Robot episode data:
────────

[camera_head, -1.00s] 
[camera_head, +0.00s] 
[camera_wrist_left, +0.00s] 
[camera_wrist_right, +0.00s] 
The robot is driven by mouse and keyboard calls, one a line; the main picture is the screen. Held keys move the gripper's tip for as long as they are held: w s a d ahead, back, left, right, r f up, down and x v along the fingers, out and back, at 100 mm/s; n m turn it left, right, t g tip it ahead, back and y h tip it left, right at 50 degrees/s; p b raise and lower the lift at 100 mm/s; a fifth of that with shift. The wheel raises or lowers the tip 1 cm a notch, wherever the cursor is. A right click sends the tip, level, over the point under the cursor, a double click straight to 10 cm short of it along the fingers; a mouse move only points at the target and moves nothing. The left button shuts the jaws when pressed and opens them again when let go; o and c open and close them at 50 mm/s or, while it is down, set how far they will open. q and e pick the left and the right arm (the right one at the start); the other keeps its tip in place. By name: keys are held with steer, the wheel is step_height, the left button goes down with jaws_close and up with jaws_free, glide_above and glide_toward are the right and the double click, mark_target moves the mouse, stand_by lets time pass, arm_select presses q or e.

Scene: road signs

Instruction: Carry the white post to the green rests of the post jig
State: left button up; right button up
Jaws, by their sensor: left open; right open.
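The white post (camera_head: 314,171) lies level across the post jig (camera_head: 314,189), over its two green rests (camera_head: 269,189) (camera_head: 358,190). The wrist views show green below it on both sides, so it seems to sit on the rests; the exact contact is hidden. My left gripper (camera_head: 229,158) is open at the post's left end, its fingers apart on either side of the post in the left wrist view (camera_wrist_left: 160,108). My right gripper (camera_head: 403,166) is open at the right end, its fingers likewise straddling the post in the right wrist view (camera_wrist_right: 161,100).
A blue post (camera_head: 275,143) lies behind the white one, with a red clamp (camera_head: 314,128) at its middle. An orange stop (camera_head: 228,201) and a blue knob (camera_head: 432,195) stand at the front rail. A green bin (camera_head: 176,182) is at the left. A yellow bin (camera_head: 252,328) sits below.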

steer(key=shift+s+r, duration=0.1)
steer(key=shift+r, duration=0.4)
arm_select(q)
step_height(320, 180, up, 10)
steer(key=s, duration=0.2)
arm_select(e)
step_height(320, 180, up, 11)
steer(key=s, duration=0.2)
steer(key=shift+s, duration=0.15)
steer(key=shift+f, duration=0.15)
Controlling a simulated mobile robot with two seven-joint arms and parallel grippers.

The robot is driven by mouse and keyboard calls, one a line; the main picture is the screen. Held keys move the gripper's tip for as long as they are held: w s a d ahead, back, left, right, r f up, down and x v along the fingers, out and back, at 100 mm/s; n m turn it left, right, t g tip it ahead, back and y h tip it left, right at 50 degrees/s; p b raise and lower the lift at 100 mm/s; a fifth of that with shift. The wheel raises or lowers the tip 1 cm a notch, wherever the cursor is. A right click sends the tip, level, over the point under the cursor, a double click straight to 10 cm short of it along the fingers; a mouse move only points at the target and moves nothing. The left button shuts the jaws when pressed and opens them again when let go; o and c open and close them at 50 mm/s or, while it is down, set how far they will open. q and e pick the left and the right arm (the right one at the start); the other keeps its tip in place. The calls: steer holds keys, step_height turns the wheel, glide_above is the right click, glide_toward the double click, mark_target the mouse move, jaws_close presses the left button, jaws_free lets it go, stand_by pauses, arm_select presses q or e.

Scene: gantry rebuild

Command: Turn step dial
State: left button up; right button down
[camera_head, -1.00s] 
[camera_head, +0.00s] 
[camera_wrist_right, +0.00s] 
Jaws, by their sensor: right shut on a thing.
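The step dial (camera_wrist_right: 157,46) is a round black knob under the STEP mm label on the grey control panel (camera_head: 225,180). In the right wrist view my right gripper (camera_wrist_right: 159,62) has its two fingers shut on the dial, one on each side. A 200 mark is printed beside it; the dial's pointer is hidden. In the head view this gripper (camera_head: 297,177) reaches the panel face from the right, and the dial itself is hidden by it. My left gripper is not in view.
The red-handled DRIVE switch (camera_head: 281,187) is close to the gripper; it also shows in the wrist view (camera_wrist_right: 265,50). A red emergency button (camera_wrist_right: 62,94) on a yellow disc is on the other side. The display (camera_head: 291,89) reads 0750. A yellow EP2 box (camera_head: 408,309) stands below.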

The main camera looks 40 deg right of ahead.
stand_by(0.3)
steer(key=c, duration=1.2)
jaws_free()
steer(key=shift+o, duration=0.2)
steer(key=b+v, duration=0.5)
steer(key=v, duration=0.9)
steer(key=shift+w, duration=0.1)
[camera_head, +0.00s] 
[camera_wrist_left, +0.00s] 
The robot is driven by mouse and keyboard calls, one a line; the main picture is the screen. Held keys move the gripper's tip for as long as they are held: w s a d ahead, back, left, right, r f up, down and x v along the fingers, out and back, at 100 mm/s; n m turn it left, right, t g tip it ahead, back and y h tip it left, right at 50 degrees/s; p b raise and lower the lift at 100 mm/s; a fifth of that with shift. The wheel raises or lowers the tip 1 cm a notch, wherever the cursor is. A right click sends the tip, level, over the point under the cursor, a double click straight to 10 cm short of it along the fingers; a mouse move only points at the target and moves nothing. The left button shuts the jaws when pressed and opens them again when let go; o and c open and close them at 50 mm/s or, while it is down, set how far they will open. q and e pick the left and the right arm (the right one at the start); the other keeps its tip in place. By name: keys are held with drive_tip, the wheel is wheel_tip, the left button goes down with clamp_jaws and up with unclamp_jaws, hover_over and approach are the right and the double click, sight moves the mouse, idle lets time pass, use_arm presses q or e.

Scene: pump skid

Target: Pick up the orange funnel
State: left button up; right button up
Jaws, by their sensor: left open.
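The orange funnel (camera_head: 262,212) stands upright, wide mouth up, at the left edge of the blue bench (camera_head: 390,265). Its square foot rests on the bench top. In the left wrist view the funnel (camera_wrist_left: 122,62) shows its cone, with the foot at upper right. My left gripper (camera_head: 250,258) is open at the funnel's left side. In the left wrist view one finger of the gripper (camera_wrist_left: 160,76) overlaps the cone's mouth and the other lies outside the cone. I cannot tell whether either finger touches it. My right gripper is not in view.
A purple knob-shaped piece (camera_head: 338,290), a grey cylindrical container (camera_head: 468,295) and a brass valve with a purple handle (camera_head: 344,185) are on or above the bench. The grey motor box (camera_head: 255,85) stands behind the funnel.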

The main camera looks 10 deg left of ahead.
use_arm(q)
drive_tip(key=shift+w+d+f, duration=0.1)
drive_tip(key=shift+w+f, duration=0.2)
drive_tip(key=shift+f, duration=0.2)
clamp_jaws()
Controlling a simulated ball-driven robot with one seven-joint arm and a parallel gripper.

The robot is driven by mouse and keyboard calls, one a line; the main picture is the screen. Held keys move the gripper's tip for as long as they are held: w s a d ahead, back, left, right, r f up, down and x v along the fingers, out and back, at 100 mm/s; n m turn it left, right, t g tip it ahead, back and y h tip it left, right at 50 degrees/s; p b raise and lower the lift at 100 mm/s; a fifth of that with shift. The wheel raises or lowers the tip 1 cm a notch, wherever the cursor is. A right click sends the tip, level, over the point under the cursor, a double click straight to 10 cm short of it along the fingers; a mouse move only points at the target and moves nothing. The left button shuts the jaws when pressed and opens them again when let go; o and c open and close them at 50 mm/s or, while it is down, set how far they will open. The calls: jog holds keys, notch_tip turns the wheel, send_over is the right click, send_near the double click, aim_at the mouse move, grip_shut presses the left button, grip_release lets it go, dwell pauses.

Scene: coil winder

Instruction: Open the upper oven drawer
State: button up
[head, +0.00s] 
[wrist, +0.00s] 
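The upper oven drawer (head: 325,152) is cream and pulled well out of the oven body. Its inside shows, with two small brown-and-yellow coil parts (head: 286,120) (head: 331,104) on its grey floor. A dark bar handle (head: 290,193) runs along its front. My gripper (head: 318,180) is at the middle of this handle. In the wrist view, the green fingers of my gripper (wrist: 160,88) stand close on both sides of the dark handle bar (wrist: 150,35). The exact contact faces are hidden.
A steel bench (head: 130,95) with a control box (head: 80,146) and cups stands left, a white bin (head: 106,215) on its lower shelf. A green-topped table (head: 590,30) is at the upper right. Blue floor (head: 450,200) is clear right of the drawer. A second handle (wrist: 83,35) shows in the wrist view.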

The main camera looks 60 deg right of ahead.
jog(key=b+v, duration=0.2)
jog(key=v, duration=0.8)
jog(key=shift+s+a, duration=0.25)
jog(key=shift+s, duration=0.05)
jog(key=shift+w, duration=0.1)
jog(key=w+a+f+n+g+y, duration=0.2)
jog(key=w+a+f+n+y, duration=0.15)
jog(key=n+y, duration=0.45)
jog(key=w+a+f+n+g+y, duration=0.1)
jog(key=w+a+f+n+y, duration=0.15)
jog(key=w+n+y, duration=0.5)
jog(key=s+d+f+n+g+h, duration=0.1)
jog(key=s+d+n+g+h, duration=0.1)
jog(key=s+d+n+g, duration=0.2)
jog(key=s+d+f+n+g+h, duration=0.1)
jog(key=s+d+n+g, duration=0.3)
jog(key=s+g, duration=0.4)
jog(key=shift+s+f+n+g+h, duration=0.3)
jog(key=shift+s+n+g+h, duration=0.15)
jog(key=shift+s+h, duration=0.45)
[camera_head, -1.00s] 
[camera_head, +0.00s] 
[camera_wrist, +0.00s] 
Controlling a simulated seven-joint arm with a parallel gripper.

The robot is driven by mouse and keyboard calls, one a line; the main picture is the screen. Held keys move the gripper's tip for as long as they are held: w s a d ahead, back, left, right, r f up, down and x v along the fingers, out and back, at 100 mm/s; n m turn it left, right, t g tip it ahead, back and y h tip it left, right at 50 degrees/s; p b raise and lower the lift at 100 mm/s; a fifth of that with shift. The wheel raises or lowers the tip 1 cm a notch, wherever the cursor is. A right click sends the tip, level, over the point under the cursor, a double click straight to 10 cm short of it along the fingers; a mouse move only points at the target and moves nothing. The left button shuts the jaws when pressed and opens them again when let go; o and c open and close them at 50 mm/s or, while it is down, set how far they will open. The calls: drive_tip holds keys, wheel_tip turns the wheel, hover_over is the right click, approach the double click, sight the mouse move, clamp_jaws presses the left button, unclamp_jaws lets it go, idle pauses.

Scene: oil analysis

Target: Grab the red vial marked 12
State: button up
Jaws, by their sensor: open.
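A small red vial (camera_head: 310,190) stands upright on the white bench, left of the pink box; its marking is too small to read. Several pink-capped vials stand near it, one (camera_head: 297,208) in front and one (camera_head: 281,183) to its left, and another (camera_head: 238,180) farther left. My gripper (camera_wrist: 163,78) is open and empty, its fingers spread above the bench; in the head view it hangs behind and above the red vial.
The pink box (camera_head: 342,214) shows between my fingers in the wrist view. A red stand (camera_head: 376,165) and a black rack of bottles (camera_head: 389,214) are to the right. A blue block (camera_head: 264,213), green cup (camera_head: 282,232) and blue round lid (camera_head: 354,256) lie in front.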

────────

YOUR INSTRUCTIONS:
Report how many lines hold the string "simulated", giving the number and nothing else.

WRITTEN ANSWER:
3